Other situations may arise where it is not clear whether supplying a document containing metadata is an “inadvertent” disclosure. For example, if a lawyer sends material clearly showing tracked changes, the recipient will have to determine from the circumstances in that matter whether the sender intended to send a document showing changes or whether it appeared to be a mistake and the document is likely to contain privileged material. If the receiving lawyer reasonably believes that the disclosure was intentional because, for example, they had been using tracked changes to show one another the changes that each was making, it is not unethical for the receiving lawyer to review the metadata. Without such a prior understanding or course of conduct to the contrary, however, there is a presumption that disclosure of metadata is inadvertent and would be unethical to view.

 

Also, a situation may arise where a lawyer has a reason for investigating metadata that is not for the purpose of intending to uncover attorney work product or client confidences or secrets or if the lawyer is likely to find such privileged material. For example, if a lawyer is facing a pro se litigant and suspects that a lawyer is nonetheless drafting the pleadings for the pro se litigant, the lawyer who searches the properties to see whether a lawyer has drafted the material is not likely to uncover attorney work product or client confidences or secrets and may not be intending to uncover such material because a pro se litigant does not have the attorney work product protection.
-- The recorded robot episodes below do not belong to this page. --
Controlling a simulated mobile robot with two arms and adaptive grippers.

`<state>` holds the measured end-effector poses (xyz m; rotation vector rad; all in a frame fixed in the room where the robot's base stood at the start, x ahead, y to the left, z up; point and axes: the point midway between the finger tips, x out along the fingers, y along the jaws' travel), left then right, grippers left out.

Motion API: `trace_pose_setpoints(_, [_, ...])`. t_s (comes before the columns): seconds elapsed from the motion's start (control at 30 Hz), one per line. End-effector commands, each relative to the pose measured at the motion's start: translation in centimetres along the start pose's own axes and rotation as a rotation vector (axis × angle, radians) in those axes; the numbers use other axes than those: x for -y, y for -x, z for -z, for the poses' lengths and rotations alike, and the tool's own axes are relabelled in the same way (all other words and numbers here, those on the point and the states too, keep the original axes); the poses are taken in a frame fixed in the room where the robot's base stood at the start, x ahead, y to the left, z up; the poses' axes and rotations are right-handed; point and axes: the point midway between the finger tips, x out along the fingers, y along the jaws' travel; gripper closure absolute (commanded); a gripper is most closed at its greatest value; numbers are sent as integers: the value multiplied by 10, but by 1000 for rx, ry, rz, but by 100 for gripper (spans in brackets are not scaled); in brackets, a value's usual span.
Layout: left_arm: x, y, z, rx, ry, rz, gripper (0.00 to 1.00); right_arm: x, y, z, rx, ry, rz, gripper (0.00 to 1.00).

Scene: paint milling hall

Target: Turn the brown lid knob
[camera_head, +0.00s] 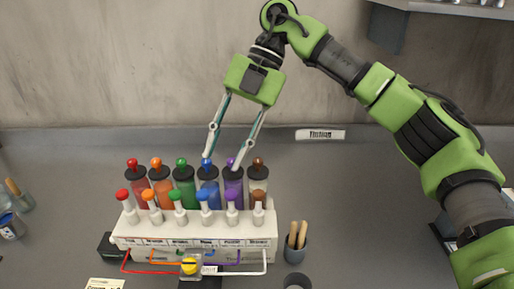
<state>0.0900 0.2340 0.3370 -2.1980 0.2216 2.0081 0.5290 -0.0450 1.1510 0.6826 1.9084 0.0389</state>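The brown lid knob (258,161) sits upright on the dark lid of the rightmost jar (259,183) in the back row. A second brown knob (258,195) tops the rightmost white stem in the front row. My right gripper (221,162) reaches down from above with its two fingers spread apart. Its fingertips are near the blue knob (207,163) and the purple knob (231,161), left of the brown lid knob. I cannot tell whether they touch anything. The brown knob is clear of the fingers. My left gripper is not in view.
A white labelled rack (195,246) holds the front row, with coloured tubes and a yellow knob (189,266) before it. A cup with wooden sticks (296,249) stands right of it. A white label plate (320,135) lies behind. The bench right of the jars is mostly clear.

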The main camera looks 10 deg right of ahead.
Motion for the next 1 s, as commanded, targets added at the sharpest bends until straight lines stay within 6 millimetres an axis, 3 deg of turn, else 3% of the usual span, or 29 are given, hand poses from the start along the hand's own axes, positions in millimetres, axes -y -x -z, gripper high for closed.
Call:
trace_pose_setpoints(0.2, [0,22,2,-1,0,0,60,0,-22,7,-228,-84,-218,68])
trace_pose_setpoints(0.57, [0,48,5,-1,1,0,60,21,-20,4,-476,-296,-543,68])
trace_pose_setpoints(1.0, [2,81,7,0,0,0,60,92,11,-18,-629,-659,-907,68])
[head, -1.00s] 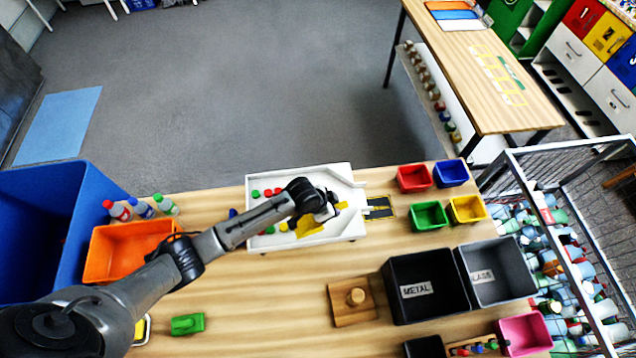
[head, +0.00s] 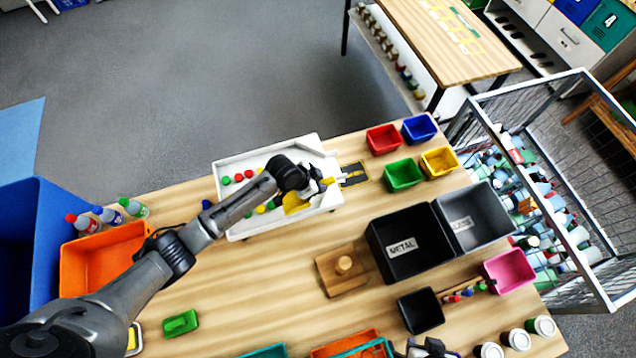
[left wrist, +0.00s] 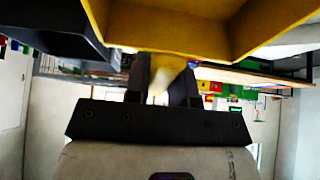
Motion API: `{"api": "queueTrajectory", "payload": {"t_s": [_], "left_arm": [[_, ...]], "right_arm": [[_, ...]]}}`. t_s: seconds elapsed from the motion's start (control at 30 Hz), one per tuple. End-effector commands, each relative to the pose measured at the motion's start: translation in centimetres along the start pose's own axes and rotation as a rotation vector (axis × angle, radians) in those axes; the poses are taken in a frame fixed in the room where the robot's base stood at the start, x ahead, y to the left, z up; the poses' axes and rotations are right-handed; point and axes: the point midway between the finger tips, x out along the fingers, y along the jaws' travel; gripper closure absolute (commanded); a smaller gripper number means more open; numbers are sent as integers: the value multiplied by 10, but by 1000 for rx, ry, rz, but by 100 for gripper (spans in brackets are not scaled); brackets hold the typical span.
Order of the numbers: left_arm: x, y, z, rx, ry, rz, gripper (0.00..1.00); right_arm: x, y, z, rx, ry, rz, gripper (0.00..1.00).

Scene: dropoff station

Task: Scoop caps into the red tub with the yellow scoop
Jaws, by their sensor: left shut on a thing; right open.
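My left gripper (head: 322,186) is shut on the yellow scoop (head: 294,204) over the right part of the white tray (head: 236,165). The scoop also fills the top of the left wrist view (left wrist: 170,38). Whether it touches the tray floor or holds caps I cannot tell. Loose red caps (head: 238,178), green caps (head: 226,181) and others lie in the tray, partly hidden by my left arm. The small red tub (head: 383,140) stands right of the tray, at the table's back edge. My right gripper (head: 425,346) is open, only partly in view at the bottom edge.
Blue (head: 419,129), green (head: 403,175) and yellow (head: 440,161) tubs stand beside the red one. A black METAL bin (head: 385,262) and a grey bin (head: 477,225) are in front of them. Bottles (head: 134,207) and an orange bin (head: 80,262) are at left.

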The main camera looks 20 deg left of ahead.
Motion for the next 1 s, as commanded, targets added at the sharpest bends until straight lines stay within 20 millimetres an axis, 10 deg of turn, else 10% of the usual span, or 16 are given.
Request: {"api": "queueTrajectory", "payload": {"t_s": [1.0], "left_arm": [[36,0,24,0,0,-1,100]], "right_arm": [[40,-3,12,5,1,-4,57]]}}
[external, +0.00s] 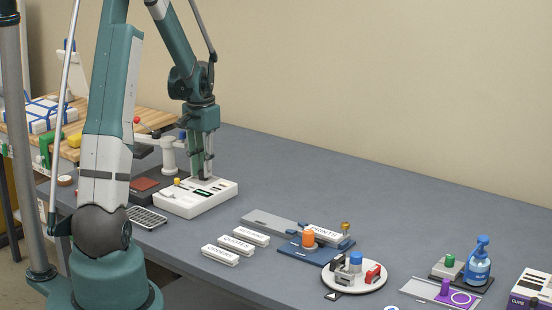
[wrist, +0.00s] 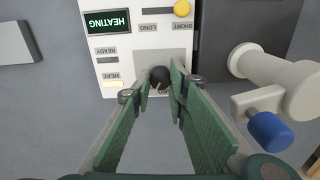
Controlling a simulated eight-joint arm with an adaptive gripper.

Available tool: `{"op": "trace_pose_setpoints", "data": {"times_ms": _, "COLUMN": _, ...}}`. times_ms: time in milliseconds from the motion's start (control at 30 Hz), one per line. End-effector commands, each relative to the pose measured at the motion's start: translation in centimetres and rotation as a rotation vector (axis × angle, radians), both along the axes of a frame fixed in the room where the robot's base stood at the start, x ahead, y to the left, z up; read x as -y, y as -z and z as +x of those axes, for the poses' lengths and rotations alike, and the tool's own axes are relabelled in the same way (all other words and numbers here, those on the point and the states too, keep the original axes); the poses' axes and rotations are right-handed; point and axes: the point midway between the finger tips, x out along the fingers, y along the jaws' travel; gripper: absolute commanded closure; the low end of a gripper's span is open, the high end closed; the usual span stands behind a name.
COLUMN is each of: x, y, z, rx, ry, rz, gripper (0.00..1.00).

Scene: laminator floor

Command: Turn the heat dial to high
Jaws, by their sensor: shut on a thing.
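In the external view, my gripper (external: 203,176) points down onto the box and hides the dial. A label beside the dial is mostly covered by the fingers, so the dial's setting cannot be read. The box's display (wrist: 108,22) reads HEATING. The lamp by the HEAT label (wrist: 113,84) looks lit; the one by READY looks dark.
A yellow knob (wrist: 182,8) stands on the box by the SHORT and LONG labels. A white post with a blue-ended arm (wrist: 265,128) stands close on the right in the wrist view. White label blocks (external: 237,244) and a turntable (external: 355,276) lie farther right on the grey table.

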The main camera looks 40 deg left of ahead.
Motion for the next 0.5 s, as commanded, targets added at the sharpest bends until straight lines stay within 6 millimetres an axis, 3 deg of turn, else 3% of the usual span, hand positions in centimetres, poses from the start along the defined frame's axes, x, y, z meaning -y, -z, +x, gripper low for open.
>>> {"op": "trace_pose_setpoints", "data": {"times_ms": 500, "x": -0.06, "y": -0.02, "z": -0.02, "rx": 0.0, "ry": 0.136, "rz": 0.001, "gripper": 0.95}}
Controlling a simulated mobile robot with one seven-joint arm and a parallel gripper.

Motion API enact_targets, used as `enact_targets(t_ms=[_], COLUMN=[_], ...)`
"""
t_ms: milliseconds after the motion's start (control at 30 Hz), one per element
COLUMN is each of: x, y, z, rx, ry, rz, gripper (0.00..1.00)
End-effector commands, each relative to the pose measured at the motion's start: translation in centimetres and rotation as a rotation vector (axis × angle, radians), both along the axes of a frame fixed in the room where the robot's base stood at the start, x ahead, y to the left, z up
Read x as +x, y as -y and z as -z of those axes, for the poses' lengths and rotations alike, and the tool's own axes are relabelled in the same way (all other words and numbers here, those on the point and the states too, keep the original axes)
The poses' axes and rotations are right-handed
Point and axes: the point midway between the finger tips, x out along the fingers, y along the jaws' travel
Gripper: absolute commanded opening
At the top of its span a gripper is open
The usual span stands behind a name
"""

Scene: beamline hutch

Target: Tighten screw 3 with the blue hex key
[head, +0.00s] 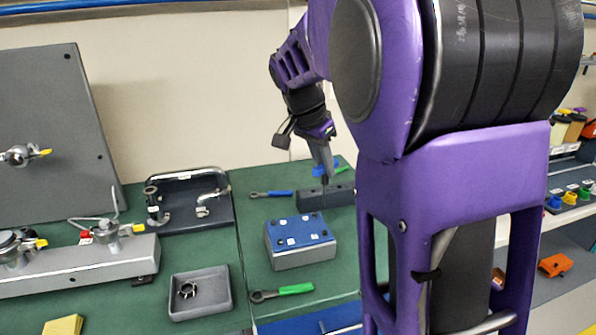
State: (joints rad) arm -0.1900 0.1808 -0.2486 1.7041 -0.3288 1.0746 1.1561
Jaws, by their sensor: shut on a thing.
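My gripper (326,162) points down above a dark grey block (338,196) at the back of the green bench. It is shut on a blue handle (318,171), which looks like the blue hex key. A thin dark shaft runs down from it towards the block; I cannot tell whether its tip is in the block. A green handle (345,168) shows just behind. The blue-topped block (301,233) with several small numbered-looking spots and screws stands in front, apart from my gripper. Which one is screw 3 is too small to read.
A blue-handled wrench (271,194) and a green-handled wrench (282,291) lie on the bench. A grey tray (200,306) holds a ring-shaped part. A dark plate with pipe fittings (188,209) and a grey rail (80,266) are left. My arm hides the bench's right part.

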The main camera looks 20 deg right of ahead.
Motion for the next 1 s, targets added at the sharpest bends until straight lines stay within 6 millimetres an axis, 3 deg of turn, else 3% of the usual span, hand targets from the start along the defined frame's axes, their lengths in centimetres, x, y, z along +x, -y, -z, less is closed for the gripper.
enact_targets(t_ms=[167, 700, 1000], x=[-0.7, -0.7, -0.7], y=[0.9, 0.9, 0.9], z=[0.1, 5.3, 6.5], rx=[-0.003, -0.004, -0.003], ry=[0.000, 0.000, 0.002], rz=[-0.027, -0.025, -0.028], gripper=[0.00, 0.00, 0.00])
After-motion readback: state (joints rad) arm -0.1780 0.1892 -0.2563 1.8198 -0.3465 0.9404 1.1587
And, as mentioned above, this opinion does not consider electronic documents in the form of document discovery.

 

ABA and NYSBA Difference of Opinions

 

The ABA Ethics Committee issued an opinion in 2006 that permitted review of metadata in documents opposing counsel sends electronically. See ABA Formal Op. 06-442 (2006). The ABA explained that its ethics committee disagrees with authorities that have related the issue of metadata in an adversary’s electronic documents to a lawyer’s honesty. Id. (disagreeing with New York State Bar Association (“NYSBA”) Ethics Opinion 749 (2001), aff’d by NYSBA Op. 782 (2004), that did not permit mining for such metadata). Further, the ABA explained that

 

Model Rule of Professional Conduct 4.4(b), which relates to a lawyer’s receipt of inadvertently sent information, is the “most closely applicable rule” but determined that the issue is not sufficiently related. Id. at 3 & n.7 (“The Committee does not characterize the transmittal of metadata either as inadvertent or as advertent, but observes that the subject may be fact specific.”). Instead, the ABA focused on the duties of the attorney sending the electronic data to scrub the data properly to avoid disclosing client confidences and secrets. See id.

 

As noted above, the NYSBA Ethics Committee advised that a lawyer may not use available technology to “surreptitiously examine” electronic documents. NYSBA Op. 749 (2001). The NYSBA found that by mining for metadata, a lawyer would “violate the letter and spirit” of the disciplinary rules that promote “the strong public policy in favor of preserving confidentiality as the foundation of the lawyer-client relationship.” Id. (citing DR 1-102(A)(4), (5); DR 4-101; DR 7-102(A)(8)).

 

While this Committee agrees that every attorney has the obligation to prevent disclosing client confidences and secrets by properly scrubbing or otherwise protecting electronic data sent to opposing counsel, mistakes occur and an attorney may neglect on occasion to scrub or properly send an electronic document. The question here is whether opposing counsel is permitted to take advantage of the sending attorney’s mistake and hunt for the metadata that was improperly left in the document.

 

This Committee finds that the NYSBA rule is a better interpretation of the Code’s disciplinary rules and ethical considerations and New York precedents than the ABA’s opinion on this issue. Thus, this Committee concludes that when a lawyer sends opposing counsel correspondence or other material with metadata, the receiving attorney may not ethically search the metadata in those electronic documents with the intent to find privileged material or if finding privileged material is likely to occur from the search.

 

Conclusion

 

A lawyer who receives from an adversary electronic documents that appear to contain inadvertently produced metadata is ethically obligated to avoid searching the metadata in those documents. While attorneys are advised to take due care in sending correspondence, contracts, or other documents to opposing counsel by scrubbing the documents to ensure that they are free of metadata, an adversary may not ethically take advantage of a breach in the attorney’s care by intentionally searching for metadata. Using the metadata is unethical if the recipient’s intent is to investigate opposing counsel’s work product or client confidences or secrets or if the recipient is likely to find opposing counsel’s work product or client confidences or secrets by searching the metadata. Without a prior understanding to the contrary, there is a presumption that disclosure of metadata is inadvertent and would be unethical to view.